Given information.
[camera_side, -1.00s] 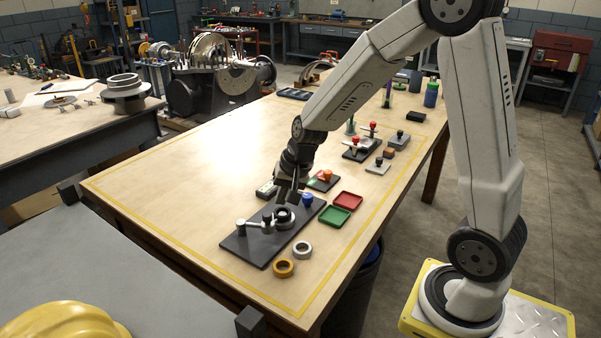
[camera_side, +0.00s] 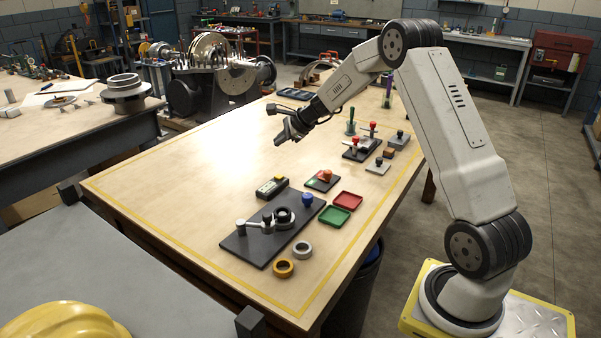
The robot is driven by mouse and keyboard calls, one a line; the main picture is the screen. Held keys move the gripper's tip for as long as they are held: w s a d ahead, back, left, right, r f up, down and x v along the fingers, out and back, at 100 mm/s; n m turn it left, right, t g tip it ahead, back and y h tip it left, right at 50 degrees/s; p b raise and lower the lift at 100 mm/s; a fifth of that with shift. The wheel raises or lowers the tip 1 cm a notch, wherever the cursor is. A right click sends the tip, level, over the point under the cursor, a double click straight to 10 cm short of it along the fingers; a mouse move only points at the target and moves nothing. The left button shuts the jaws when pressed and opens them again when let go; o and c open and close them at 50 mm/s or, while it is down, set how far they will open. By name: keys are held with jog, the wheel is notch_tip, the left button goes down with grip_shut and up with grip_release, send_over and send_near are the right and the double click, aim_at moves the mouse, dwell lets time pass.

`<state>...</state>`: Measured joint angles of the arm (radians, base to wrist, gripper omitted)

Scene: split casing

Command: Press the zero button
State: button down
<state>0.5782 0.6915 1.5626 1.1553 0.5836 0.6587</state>
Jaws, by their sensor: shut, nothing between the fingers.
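A small dark box with a pale display (camera_side: 271,187) lies on the table behind a black fixture plate (camera_side: 252,245). Any zero button on it is too small to make out. A small dark panel (camera_side: 323,181) beside it carries an orange-red knob and a green spot.
A clamp arm and dark round part (camera_side: 284,216) sit on the plate. Red (camera_side: 347,199) and green (camera_side: 333,216) trays lie to its right, and brass (camera_side: 283,268) and grey (camera_side: 302,250) rings in front. The table's left part is clear.

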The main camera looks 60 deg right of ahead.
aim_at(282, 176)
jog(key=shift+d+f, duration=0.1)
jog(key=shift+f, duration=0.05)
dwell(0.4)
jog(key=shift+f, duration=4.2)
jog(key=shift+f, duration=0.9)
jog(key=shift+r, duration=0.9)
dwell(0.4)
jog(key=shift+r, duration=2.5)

Prompt.
Without the pictures, print the whole listing exactly as given.

Solution for this task.
[camera_side, -1.00s] 
[camera_side, +0.00s] 
The robot is driven by mouse and keyboard calls, one a line; the main picture is the screen. Held keys move the gripper's tip for as long as they are held: w s a d ahead, back, left, right, r f up, down and x v along the fingers, out and back, at 100 mm/s; n m turn it left, right, t g tip it ahead, back and y h tip it left, right at 50 degrees/s; p b raise and lower the lift at 100 mm/s; a fifth of that with shift. The wheel raises or lowers the tip 1 cm a notch, wherever the cursor is. A right click sends the tip, level, over the point under the cursor, a double click straight to 10 cm short of it along the fingers; a mouse move only points at the target and moves nothing. The left button shuts the jaws when pressed and opens them again when let go; o and c open and close them at 50 mm/s or, while it is down, set how far they will open. By name: keys are held with jog, the wheel is notch_tip, the left button goes down with grip_shut and up with grip_release, send_over and send_near are the right and the double click, aim_at moves the mouse, dwell lets time pass.

`<state>...</state>`: Measured joint angles of the arm (radians, base to wrist, gripper omitted)

Scene: split casing

Command: Press the zero button
State: button down
<state>0.5782 0.6915 1.5626 1.1553 0.5836 0.6587</state>
Jaws, by their sensor: shut, nothing between the fingers.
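A small dark box with a pale display (camera_side: 271,187) lies on the table behind a black fixture plate (camera_side: 252,245). Any zero button on it is too small to make out. A small dark panel (camera_side: 323,181) beside it carries an orange-red knob and a green spot.
A clamp arm and dark round part (camera_side: 284,216) sit on the plate. Red (camera_side: 347,199) and green (camera_side: 333,216) trays lie to its right, and brass (camera_side: 283,268) and grey (camera_side: 302,250) rings in front. The table's left part is clear.

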The main camera looks 60 deg right of ahead.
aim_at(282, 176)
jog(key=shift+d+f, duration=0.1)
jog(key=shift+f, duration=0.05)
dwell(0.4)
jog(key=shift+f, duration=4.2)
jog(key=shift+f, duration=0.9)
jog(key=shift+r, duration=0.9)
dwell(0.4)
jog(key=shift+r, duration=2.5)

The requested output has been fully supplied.